> Exercise directions
From the line with "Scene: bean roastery" down to the final line of the material below, quote every line exactly and leave out all lines before it.

- - - - - - -

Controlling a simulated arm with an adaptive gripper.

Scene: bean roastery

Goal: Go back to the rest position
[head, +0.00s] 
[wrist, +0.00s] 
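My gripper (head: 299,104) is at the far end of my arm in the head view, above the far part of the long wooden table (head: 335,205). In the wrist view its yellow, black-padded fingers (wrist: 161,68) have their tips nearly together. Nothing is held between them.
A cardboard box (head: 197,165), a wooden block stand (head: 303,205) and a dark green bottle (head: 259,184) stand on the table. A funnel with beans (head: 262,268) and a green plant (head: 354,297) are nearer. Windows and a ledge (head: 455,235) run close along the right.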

- - - - - - -

> Written answer
Scene: bean roastery

Goal: Go back to the rest position
[head, +0.00s] 
[wrist, +0.00s] 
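My gripper (head: 299,104) is at the far end of my arm in the head view, above the far part of the long wooden table (head: 335,205). In the wrist view its yellow, black-padded fingers (wrist: 161,68) have their tips nearly together. Nothing is held between them.
A cardboard box (head: 197,165), a wooden block stand (head: 303,205) and a dark green bottle (head: 259,184) stand on the table. A funnel with beans (head: 262,268) and a green plant (head: 354,297) are nearer. Windows and a ledge (head: 455,235) run close along the right.

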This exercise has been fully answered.